**What is expected**
From the entries that follow, extract each line holding the string "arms".

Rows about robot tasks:
+--
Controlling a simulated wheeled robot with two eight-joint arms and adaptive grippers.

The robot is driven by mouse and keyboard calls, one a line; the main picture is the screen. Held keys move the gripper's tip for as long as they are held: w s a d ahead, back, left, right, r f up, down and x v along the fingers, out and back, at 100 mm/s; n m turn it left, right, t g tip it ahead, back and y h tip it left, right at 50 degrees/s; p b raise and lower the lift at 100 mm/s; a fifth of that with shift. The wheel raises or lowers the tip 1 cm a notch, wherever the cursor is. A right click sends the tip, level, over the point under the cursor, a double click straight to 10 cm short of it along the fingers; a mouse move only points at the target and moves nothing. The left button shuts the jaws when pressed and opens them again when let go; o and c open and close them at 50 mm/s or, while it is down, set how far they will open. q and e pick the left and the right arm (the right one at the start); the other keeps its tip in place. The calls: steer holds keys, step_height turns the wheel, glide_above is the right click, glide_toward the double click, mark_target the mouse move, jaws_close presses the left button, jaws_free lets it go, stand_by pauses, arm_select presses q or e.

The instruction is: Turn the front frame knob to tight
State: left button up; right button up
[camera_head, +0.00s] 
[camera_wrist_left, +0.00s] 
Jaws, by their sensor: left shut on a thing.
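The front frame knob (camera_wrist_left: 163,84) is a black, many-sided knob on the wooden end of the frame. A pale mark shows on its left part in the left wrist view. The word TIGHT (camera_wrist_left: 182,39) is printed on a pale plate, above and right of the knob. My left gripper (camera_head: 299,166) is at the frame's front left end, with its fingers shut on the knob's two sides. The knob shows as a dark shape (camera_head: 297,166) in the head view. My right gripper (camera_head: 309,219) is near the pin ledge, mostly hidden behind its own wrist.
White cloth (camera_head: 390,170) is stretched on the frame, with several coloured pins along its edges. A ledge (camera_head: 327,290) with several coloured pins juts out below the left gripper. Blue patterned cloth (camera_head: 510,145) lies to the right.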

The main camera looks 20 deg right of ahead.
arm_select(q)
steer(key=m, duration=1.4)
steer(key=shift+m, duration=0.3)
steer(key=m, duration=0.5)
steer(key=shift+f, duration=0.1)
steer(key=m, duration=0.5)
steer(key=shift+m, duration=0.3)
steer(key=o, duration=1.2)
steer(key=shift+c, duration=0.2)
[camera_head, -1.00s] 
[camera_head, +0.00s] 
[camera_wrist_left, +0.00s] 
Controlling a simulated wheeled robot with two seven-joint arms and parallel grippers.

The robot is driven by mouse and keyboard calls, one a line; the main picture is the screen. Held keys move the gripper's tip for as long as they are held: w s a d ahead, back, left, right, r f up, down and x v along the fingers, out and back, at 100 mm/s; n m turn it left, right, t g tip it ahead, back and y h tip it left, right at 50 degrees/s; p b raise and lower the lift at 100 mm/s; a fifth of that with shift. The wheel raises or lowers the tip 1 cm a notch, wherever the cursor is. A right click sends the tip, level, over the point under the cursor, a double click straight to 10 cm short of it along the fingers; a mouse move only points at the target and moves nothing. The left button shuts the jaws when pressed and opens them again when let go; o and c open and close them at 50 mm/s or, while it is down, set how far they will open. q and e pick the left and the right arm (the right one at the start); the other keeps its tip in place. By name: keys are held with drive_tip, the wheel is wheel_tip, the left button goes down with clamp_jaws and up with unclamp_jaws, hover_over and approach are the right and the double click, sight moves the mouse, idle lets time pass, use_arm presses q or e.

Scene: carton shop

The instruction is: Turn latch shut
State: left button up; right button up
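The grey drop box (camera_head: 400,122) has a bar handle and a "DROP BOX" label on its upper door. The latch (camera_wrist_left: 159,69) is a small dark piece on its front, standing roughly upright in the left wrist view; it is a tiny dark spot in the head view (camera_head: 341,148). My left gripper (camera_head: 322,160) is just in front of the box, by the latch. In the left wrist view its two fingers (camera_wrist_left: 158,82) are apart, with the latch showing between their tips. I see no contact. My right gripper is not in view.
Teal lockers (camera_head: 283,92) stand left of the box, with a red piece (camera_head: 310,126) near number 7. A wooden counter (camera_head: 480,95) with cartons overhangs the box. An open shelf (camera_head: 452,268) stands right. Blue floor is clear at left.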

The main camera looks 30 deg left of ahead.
+--
**Right answer**
Controlling a simulated wheeled robot with two eight-joint arms and adaptive grippers.
Controlling a simulated wheeled robot with two seven-joint arms and parallel grippers.

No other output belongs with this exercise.